Depok: Fakultas Ilmu Sosial dan Ilmu Politik Universitas Indonesia, 2021
D-pdf
UI - Disertasi Membership  Universitas Indonesia Library
cover
Iksan R.A. Arsad
"Disertasi ini menjelaskan tentang konflik elit lokal formal Gubernur Maluku Utara versus elit lokal tradisional Sultan Tidore dan Walikota Tidore Kepulauan pasca penetapan wilayah Sofifi sebagai ibukota Provinsi Maluku Utara dengan mengambil periode studi 2010-2016. Penelitian ini dilakukan untuk menjawab pertanyaan tentang bagaimana faktor wilayah, politik/kekuasaan, ekonomi, pembangunan kota dan wilayah politik baru sebagai sumber konflik elit lokal itu dan relasi kekuasaan tradisional kesultanan dan kekuasaan formal dalam sistem desentralisasi di Indonesia.
Teori yang digunakan dalam menganalisis permasalahan ini adalah (1) teori konflik Ted Robert Gurr dan konsensus Maswadi Rauf; (2) teori desentralisasi B.C Smith dan pemerintahan lokal John Stewart; (3) teori kekuasaan Robert Dahl, Charles F. Andrain dan Max Weber; dan (4) teori negara lama dan negara baru Richard Dagger dan Walter Scheidel serta teori negara modern Christopher W. Morris. Penelitian ini menggunakan metode berupa pendekatan kualitatif dengan mengambil desain studi kasus. Data primer yang digunakan diperoleh dari wawancara mendalam (indepth interview) kepada narasumber dan informan kunci, data sekunder dari kajian pustaka dan dokumen.
Hasil penelitian menyimpulkan bahwa konflik elit lokal pada proses desentralisasi di Sofifi didorong oleh beberapa faktor sebagai sumber konflik, yaitu ; faktor wilayah, faktor kepentingan ekonomi, faktor pembangunan, faktor wilayah politik baru, dan faktor kekuasaan tradisional Sultan dalam negara. Adapun relasi kuasa pada negara lama dan negara baru, negara baru telah memarjinalkan penguasa tradisional negara lama yang merupakan simbol budaya dan penjaga eksistensi kebudayaan lokal.
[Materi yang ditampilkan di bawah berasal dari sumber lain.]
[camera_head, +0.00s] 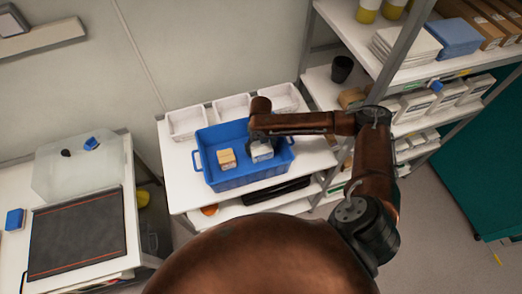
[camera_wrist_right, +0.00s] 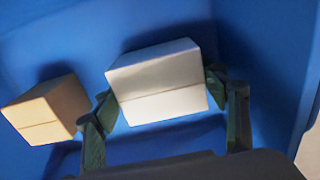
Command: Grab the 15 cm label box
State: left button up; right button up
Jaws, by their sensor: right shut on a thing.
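A white box (camera_head: 261,151) is in the blue crate (camera_head: 246,183) on the white table, at the crate's right side. It also shows in the right wrist view (camera_wrist_right: 158,82), between the two fingers. My right gripper (camera_wrist_right: 165,108) is shut on this white box, one finger against each side. I cannot read any print on the box, nor tell whether it is clear of the crate floor. A tan box (camera_head: 227,159) lies in the crate to the left of it, apart from the gripper. My left gripper is not in view.
Several white trays (camera_head: 231,107) stand behind the crate. A shelf rack (camera_head: 380,45) with boxes and stacks is at the right, close to my right arm. At the left a bench holds a dark mat (camera_head: 78,235) and a clear cover. The crate's walls surround the gripper.

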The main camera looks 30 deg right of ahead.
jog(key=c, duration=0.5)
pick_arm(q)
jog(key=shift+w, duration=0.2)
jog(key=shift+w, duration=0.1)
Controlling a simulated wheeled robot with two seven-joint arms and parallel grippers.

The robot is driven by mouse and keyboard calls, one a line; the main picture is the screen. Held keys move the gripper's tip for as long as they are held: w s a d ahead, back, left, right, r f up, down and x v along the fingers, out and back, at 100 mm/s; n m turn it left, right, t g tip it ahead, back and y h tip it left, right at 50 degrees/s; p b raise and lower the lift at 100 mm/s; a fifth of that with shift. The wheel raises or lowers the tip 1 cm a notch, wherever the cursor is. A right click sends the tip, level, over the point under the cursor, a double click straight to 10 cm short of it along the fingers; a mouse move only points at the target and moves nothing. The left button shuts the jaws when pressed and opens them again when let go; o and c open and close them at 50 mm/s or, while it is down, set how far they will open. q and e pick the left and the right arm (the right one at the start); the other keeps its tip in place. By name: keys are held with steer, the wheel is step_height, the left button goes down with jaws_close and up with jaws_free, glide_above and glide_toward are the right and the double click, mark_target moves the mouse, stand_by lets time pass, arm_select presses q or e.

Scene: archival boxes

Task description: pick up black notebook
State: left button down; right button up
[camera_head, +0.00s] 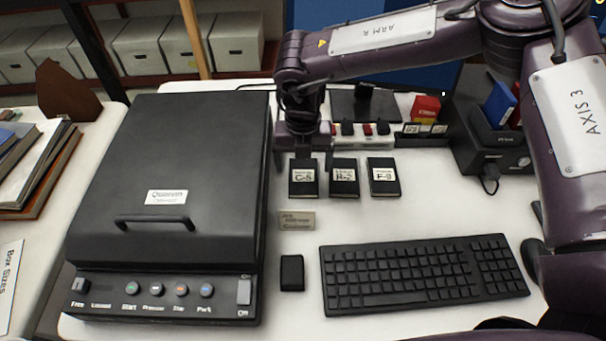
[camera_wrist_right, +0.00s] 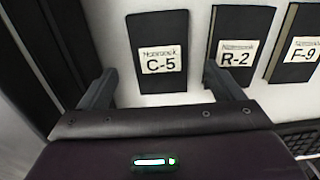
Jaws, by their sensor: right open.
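Three black notebooks lie in a row on the white table. The one labelled C-5 (camera_head: 304,178) is at the left, R-2 (camera_head: 343,178) in the middle and F-9 (camera_head: 383,177) at the right. My right gripper (camera_head: 304,160) is open and empty at the far edge of the C-5 notebook. In the right wrist view the C-5 notebook (camera_wrist_right: 160,58) shows ahead, between the lines of the two fingers (camera_wrist_right: 167,80). The right fingertip is near or over the R-2 notebook (camera_wrist_right: 239,50); I cannot tell whether they touch. The left gripper is not in view.
A large black machine (camera_head: 170,190) stands close left of the notebooks. A keyboard (camera_head: 425,273), a small black object (camera_head: 292,272) and a name plate (camera_head: 297,221) lie nearer. A power strip (camera_head: 365,140) lies behind. A black bin (camera_head: 490,130) stands at right.

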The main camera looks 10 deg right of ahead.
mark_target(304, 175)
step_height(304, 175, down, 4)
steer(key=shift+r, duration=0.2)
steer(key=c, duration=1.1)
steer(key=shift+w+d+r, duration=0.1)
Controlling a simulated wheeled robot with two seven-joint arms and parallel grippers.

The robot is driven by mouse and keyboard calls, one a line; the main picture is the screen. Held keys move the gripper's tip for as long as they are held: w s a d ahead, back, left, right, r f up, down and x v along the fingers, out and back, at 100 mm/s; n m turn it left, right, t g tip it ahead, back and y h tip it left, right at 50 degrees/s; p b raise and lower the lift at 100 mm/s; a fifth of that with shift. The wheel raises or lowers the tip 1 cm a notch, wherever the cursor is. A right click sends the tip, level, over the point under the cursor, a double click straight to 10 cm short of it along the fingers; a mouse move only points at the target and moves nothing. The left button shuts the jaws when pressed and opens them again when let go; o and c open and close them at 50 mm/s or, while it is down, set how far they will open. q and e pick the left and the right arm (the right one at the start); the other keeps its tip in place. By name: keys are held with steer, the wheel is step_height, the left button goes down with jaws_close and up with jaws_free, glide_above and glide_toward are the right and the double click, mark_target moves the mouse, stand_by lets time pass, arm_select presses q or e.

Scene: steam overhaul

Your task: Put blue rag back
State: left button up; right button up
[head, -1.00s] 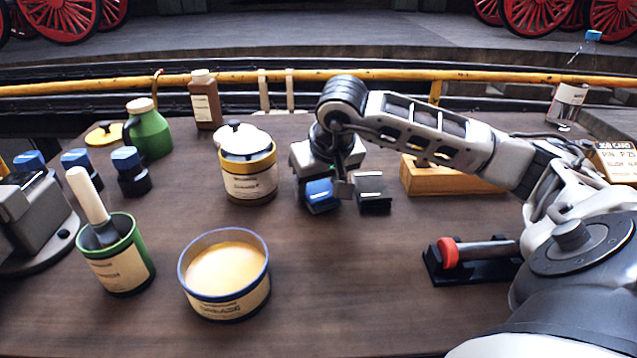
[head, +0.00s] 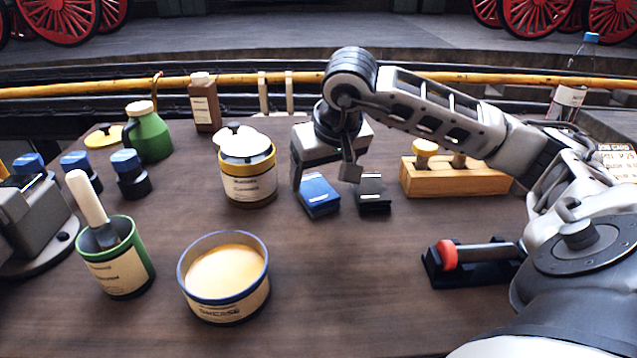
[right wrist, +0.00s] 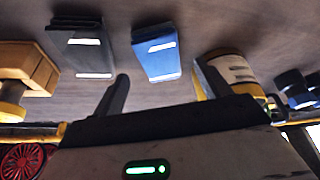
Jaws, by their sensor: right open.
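The blue rag (head: 319,194) is a flat, folded blue block with a pale label stripe. It lies at the middle of the table, just left of a similar black block (head: 373,195). It also shows in the right wrist view (right wrist: 157,50), uncovered and with nothing gripping it. My right gripper (head: 323,179) is open and empty, just above and behind the blue rag. Its fingers show in the right wrist view (right wrist: 160,88), with the rag beyond the gap between them.
A yellow-banded tin (head: 248,178) stands left of the rag, and an open grease tin (head: 226,312) is in front left. A wooden block holder (head: 455,182) and a red-ended tool on a black stand (head: 447,254) are at right. The front middle table is clear.

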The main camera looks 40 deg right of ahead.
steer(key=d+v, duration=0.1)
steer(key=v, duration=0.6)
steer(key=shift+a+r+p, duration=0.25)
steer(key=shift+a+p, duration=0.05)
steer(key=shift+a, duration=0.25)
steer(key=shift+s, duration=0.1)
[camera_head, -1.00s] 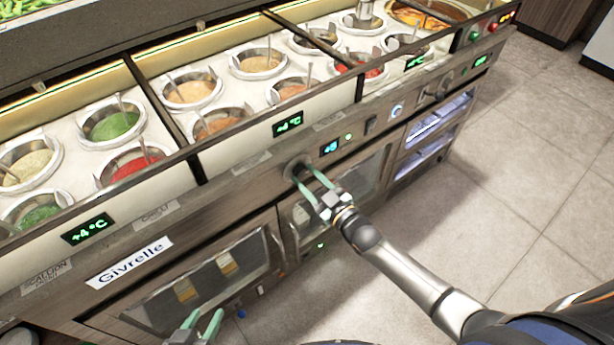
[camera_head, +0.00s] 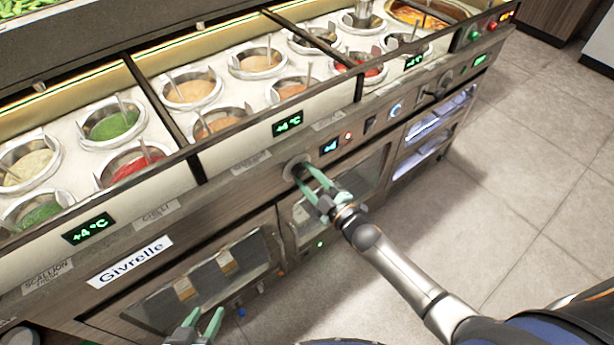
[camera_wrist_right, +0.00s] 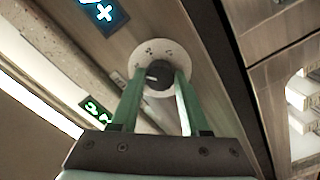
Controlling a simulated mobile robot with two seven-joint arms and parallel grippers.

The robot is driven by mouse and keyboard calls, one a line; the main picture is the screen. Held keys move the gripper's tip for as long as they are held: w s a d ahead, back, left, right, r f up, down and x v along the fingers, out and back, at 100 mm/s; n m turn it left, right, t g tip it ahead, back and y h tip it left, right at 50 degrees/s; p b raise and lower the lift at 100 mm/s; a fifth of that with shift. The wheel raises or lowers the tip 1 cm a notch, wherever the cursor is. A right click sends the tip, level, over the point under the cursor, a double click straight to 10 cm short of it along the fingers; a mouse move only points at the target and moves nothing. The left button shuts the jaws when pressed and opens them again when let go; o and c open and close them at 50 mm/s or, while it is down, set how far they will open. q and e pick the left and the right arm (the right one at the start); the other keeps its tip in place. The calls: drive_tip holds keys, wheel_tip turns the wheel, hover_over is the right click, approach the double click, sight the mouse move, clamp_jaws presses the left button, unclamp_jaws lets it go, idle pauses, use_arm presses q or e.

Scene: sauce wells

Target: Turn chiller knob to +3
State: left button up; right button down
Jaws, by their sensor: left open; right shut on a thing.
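The chiller knob is a dark round knob (camera_wrist_right: 157,76) on a pale round dial plate (camera_wrist_right: 160,53) with small dark marks. In the head view the dial plate (camera_head: 294,167) sits on the counter's wooden front panel. My right gripper (camera_wrist_right: 164,80) is shut on the knob, one green finger on each side; it also shows in the head view (camera_head: 306,174). A small blue display (camera_head: 329,146) right of the knob seems to read +4; in the wrist view it is cut off (camera_wrist_right: 104,12). My left gripper (camera_head: 208,322) is open and empty at the bottom edge.
A red light (camera_head: 348,135) and a switch (camera_head: 370,123) lie right of the blue display. Green +4 °C displays (camera_head: 287,124) mark the well fronts. Sauce wells with spoons fill the counter top. A glass-doored cabinet (camera_head: 205,280) is below; open floor lies right.

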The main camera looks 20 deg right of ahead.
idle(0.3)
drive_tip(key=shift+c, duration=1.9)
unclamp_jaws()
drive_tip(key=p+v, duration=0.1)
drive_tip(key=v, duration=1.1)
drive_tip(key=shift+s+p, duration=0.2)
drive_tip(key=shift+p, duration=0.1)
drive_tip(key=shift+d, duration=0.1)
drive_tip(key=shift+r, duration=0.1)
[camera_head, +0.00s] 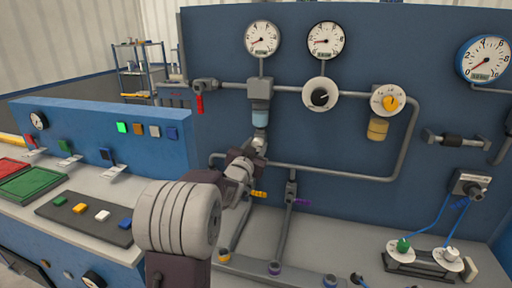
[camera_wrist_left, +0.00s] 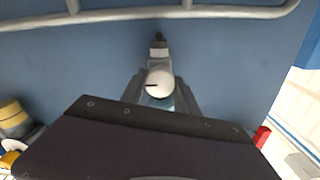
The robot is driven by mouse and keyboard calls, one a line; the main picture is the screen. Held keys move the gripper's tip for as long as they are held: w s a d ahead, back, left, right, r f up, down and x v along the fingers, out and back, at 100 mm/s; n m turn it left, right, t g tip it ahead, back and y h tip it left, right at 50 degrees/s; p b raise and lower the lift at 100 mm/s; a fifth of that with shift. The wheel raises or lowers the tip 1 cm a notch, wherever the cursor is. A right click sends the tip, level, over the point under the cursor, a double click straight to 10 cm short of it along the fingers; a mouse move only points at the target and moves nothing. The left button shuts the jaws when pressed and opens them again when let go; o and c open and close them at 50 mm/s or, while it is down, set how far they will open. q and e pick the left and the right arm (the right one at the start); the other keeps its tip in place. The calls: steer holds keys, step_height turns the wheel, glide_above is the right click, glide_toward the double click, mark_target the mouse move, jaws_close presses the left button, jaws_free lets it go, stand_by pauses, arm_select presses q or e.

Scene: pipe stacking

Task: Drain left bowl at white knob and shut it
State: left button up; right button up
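The left bowl (camera_head: 260,114) is pale blue and hangs under a grey unit on the blue panel. Its white knob (camera_head: 259,142) is at the lower end, partly hidden by my left gripper (camera_head: 248,160). The left wrist view shows the round white knob (camera_wrist_left: 160,83) with a dark mark on its face. There, the grey fingers of my left gripper (camera_wrist_left: 158,92) lie on both sides of it with no clear gap. My right gripper is in neither view.
A yellow bowl (camera_head: 377,130) hangs farther right. A red-handled valve (camera_head: 199,102) is left of the left bowl. Grey pipes (camera_head: 330,172) run close behind and below my left gripper. A blue console (camera_head: 105,135) stands at the left.

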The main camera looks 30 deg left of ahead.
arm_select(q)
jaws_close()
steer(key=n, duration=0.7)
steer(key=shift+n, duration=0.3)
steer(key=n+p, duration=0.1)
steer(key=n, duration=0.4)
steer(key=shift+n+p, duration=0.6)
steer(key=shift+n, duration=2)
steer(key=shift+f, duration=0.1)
Sedangkan pada implementasi desentralisasi di Sofifi, proses itu masih mendapat tantangan dari kekuasaan tradisional kesultanan
Implikasi teoritis dalam studi ini adalah ; (1) teori konflik dari Ted Robert Gurr dan konsensus dari Maswadi Rauf terbukti; (2) teori desentralisasi dari B.C. Smith dan pemerintahan lokal dari John Stewart terbukti, (3) teori negara lama (monarki) dan negara baru (republik) dari Richard Dagger dan Walter Scheidel serta teori negara modern dari Christopher W. Morris terbukti; dan (4) Konsep pemekaran daerah dari Minako Sakai dan Adi Suryanto didorong oleh faktor-faktor sejarah, ekonomi, etnik dan politik mendapat tambahan faktor elit lokal (tradisional). Adapun kontribusi studi ini terhadap ilmu politik adalah untuk memperkuat negara yang dibangun berdasarkan pluralisme diperlukan eksistensi negara lama di bidang kebudayaan.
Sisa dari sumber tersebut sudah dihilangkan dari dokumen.